El Salvador's peace accords stand alone

When I was in El Salvador this summer I was having a conversation with some US officials. At one point they asked, "so where is an example of a successful negotiated settlement to civil war?" Their question didn't come out of nowhere but based upon some things that I was telling them. They were disappointed when I told them that El Salvador is generally considered one of the most successful examples of civil war resolution via negotiated settlement.

In El Salvador, eighteen months of UN-mediated negotiations helped put an end to two decades of violence that cost the lives of well over eighty thousand Salvadorans, the majority of whom were civilians. While there had been some challenges with implementation, all parties agreed to a series of political and security reforms and, to a lesser extent, economic reforms that in some ways addressed the root causes of the conflict. More importantly, perhaps, the reform laid the groundwork so that future governments could continue to make El Salvador a more just society.

There were few violations of the ceasefire during the peace negotiations and the subsequent disarmament and demobilization process. The FMLN hid some weapons in Nicaragua that blew up after the peace process had finalized and some of their members traveled to Guatemala to support the revolutionaries there. The right engaged in some political motivated killings of FMLN activists in the early to mid-1990s which led to the creation of a special group to investigate politically motivated killings (death squad operations). ARENA and the government dragged their feet on removing military officials implicated in human rights abuses. Some were transferred to cushy jobs abroad and others stayed on until retirement. Some military officials put plans in place to carry out a coup in the 1990s, but ended up not following through on the plans. Part of the reason why they did not is because the FMLN went to US officials at the Embassy and warned them (allegedly, of course). FMLN and Government soldiers got caught up in bank robberies and other crimes in the early postwar period as well.

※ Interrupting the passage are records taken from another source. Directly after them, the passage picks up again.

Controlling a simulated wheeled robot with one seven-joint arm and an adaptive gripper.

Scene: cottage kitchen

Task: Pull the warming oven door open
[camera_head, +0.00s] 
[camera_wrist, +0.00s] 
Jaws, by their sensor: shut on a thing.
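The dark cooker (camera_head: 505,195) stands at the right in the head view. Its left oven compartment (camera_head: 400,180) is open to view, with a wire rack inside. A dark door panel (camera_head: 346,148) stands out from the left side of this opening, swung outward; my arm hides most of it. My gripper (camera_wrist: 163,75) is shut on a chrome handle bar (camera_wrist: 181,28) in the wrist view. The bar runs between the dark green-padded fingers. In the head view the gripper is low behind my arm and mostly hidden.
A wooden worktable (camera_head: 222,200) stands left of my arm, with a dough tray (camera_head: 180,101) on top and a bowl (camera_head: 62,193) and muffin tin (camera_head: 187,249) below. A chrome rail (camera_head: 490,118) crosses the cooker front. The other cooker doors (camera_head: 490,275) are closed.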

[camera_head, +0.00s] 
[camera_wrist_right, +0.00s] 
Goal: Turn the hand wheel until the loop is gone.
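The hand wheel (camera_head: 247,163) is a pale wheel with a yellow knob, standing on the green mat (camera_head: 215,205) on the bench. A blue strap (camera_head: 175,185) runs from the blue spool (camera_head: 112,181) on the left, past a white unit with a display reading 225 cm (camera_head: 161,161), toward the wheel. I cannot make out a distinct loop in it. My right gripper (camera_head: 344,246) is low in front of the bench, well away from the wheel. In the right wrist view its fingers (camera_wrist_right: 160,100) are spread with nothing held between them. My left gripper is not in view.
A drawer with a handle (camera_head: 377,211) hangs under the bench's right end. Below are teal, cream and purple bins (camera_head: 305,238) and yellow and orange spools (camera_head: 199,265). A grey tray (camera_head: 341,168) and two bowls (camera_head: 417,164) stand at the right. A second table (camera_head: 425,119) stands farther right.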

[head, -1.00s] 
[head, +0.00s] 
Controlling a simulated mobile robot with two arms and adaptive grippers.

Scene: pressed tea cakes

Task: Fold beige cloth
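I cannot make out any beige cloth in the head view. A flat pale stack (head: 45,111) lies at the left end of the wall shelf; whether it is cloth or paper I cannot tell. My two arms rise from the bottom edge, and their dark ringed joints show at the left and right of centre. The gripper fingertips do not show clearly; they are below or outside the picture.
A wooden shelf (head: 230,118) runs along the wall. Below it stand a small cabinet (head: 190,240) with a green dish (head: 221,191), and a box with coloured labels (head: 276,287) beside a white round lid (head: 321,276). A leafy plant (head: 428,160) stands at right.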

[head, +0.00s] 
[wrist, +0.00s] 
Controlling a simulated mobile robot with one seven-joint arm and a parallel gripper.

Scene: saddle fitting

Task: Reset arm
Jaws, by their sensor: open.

However, we are three decades later and the peace between the FMLN and ARENA is largely intact. The peace exists in spite of extremely high levels of criminal violence, poverty and inequality, and deep-seated polarization and hatred among some of the former groups.

I only bring this up now because of recent news out of Mozambique and Northern Ireland. Those two countries also experience protracted conflicts that ended via negotiated settlements. The Irish Republic Army in Northern Ireland and Renamo in Mozambique turned in their weapons in return for a seat at the table shortly after the FMLN did so. However, both peace processes seem to be on somewhat shaky ground following last year's arrest of Gerry Adams and, more seriously, the politically-motivated killings of IRA members by other IRA members this summer. While it seems that everyone was okay to overlook the incomplete demobilization of the IRA over the last sixteen years, the overt expression of violence has its Unionist government partners publicly questioning shared governance with the IRA's political wing, Sinn Fein.

In Mozambique, on the other hand, the former armed Renamo has been involved in a low-level insurgency against the Frelimo government for the last two years. Whereas Northern Ireland has been governed by a power-sharing agreement between the former warring parties, Renamo and Frelimo, like ARENA and the FMLN in El Salvador, agreed to a series of reforms that would allow the two parties to compete against each other electorally in returning for ending the war. However, twenty years of elections left Renamo as a permanent minority. Frelimo has controlled the presidency and congress since the war's end in October 1992, less than one year after the end of El Salvador's civil war.

With all its warts and all, El Salvador's peace settlement remains one of the world's most successful examples of civil war resolution via negotiated settlement.